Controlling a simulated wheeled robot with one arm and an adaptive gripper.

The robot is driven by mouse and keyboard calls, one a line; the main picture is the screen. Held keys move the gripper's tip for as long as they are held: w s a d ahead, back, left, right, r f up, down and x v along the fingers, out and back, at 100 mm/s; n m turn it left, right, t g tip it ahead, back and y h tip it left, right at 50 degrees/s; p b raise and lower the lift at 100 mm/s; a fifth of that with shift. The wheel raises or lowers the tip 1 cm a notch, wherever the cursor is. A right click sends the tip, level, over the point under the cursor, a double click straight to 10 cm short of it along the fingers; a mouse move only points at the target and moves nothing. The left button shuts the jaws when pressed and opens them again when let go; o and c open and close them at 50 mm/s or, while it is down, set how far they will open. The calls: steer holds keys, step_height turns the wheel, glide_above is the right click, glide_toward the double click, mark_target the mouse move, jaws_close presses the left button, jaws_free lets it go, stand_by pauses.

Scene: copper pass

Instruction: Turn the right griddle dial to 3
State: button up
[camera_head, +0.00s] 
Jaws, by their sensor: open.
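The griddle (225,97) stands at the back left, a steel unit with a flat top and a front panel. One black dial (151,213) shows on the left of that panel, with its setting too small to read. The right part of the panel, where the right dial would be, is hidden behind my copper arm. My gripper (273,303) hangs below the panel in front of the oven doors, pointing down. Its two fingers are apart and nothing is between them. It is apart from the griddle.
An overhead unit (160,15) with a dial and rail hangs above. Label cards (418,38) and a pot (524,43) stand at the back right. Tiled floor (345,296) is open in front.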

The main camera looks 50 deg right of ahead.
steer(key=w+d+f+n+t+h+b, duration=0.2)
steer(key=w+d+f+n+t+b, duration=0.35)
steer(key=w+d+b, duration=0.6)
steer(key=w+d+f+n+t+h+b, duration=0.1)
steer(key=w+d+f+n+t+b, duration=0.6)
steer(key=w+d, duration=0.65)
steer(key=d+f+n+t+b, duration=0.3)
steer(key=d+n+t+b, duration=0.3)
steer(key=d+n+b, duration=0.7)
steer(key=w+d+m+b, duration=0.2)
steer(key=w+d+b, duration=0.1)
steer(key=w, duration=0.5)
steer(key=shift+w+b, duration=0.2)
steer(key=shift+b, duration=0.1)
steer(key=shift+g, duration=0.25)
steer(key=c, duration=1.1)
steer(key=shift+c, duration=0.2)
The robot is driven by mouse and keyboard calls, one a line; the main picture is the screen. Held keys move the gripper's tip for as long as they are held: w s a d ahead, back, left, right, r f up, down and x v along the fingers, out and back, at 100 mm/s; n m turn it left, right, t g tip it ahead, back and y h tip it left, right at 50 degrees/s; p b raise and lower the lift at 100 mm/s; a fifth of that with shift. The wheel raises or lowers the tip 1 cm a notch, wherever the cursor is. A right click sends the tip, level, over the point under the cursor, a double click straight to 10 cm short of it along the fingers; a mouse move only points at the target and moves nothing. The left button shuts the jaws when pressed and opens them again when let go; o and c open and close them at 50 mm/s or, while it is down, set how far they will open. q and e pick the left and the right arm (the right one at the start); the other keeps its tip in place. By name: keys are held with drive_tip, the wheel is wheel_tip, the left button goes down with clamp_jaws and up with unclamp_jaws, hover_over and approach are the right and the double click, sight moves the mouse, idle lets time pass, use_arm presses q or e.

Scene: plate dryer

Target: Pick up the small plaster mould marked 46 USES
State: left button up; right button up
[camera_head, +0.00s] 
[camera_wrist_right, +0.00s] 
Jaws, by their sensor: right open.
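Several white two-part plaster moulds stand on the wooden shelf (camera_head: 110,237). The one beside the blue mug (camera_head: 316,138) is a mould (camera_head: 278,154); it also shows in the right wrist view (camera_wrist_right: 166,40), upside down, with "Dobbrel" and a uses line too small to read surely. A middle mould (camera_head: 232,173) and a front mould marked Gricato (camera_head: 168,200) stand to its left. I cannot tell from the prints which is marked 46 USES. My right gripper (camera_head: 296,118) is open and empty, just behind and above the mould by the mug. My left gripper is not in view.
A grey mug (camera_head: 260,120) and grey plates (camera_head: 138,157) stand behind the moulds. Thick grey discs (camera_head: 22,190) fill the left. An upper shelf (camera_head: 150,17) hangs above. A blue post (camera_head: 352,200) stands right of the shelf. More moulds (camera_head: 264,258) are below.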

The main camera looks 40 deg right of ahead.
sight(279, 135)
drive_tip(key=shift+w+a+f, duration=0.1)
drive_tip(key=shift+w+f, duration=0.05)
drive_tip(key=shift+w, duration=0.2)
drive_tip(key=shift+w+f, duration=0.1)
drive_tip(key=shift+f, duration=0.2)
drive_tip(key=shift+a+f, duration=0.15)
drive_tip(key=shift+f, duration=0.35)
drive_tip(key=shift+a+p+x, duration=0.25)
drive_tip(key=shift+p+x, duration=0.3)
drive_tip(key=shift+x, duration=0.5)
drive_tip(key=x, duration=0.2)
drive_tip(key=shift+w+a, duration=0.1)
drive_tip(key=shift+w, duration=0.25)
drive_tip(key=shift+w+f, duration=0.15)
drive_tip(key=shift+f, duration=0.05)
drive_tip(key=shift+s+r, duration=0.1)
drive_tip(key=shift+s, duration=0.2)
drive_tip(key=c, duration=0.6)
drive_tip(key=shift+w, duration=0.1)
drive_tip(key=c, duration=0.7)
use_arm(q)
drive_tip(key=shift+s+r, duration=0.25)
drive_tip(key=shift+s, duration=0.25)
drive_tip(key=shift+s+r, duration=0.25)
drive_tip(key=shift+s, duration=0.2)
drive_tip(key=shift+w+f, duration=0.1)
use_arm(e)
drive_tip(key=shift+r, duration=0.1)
====
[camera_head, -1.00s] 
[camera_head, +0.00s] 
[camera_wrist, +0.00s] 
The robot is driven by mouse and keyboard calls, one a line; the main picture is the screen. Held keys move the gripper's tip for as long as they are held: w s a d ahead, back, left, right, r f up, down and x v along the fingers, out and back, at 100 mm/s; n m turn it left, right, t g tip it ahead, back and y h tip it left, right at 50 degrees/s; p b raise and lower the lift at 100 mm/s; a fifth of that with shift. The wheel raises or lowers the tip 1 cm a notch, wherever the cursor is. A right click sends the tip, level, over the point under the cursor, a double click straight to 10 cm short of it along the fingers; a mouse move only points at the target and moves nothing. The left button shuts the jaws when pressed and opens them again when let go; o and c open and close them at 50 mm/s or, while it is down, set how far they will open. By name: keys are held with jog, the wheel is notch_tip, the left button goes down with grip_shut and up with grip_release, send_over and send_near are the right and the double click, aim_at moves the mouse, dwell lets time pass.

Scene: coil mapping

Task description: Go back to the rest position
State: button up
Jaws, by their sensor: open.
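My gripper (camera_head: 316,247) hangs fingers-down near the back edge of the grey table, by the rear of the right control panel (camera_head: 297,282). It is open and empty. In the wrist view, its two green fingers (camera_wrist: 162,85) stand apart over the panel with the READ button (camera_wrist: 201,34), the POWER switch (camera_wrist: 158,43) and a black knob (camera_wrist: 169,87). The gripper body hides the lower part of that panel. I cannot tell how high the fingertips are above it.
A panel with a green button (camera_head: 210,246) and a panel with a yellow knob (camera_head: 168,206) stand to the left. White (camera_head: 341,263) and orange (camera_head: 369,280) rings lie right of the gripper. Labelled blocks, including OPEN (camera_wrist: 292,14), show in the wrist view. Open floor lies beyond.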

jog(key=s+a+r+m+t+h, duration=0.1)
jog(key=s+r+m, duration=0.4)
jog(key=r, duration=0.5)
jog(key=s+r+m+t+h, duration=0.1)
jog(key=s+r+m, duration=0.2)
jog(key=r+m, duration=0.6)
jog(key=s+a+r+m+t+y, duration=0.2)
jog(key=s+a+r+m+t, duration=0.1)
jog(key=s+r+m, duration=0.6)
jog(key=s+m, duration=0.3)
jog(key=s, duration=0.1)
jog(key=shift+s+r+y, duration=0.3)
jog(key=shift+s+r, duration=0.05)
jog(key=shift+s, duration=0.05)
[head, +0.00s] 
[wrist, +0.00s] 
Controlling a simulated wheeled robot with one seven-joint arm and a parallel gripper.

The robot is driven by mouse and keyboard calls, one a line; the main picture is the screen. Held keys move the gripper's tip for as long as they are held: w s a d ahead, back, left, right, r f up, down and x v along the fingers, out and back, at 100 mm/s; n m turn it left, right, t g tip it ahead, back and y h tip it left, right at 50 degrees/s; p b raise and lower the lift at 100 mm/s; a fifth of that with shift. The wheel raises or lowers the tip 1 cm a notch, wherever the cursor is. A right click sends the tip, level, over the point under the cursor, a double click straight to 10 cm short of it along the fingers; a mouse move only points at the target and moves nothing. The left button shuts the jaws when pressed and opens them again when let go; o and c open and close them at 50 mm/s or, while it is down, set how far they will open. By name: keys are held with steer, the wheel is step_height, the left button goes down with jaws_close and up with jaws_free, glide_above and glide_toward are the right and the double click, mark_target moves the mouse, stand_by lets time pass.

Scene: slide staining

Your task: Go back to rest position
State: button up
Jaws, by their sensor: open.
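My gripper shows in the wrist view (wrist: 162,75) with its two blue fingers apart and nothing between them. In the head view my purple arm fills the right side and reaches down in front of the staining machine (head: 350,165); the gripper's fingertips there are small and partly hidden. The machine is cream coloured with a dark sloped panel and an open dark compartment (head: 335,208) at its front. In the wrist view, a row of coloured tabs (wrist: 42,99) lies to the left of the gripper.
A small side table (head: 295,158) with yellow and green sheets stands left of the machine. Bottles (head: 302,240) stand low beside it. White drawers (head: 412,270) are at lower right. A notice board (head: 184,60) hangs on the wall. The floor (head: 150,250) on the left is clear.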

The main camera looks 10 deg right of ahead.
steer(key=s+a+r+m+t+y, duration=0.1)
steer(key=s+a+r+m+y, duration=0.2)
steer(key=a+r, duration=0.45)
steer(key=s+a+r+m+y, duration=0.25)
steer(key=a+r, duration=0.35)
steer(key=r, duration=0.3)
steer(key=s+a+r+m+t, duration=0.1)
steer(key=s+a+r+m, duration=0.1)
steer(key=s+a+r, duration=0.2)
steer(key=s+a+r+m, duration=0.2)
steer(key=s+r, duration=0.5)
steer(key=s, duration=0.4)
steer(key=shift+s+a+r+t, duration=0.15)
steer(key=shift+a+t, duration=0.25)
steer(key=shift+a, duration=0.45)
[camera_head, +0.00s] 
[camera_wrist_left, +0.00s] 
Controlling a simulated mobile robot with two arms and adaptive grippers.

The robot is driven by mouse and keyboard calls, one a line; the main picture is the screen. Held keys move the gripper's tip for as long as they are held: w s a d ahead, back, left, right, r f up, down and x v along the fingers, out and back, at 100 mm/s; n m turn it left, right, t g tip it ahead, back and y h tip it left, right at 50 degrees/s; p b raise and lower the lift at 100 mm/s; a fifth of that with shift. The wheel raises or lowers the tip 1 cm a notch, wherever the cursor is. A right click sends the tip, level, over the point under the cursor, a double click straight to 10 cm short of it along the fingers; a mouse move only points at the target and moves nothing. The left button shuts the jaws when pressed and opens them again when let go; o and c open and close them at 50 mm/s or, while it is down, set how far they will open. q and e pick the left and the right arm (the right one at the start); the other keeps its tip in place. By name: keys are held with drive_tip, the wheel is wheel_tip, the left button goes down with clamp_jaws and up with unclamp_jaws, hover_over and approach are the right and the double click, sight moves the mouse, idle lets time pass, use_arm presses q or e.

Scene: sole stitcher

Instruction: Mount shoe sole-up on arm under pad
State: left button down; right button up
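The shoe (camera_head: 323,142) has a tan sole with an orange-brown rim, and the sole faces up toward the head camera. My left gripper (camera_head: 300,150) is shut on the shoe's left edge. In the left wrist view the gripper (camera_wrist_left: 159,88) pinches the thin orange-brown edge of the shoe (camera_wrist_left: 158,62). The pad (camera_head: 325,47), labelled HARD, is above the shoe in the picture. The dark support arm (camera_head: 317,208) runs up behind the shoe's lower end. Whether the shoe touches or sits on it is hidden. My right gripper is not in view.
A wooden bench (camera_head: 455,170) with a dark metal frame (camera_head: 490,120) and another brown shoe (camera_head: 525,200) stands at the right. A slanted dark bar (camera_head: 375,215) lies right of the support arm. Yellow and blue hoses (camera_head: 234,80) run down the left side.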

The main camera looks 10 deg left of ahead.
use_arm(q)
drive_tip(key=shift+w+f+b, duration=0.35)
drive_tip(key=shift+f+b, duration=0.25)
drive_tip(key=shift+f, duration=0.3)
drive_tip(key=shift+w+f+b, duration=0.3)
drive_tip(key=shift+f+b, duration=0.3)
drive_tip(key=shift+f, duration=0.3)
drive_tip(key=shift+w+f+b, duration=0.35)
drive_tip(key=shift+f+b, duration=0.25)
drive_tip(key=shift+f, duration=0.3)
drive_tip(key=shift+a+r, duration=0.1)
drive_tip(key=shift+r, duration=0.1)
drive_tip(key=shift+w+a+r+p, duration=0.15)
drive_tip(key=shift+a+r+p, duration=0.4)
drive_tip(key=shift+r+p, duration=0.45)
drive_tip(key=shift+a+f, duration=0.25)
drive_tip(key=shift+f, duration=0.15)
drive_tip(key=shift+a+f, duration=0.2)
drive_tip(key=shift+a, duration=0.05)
====
Short task ▸ Gather from the records above every line containing the string "adaptive".

The output ▸
Controlling a simulated wheeled robot with one arm and an adaptive gripper.
Controlling a simulated mobile robot with two arms and adaptive grippers.

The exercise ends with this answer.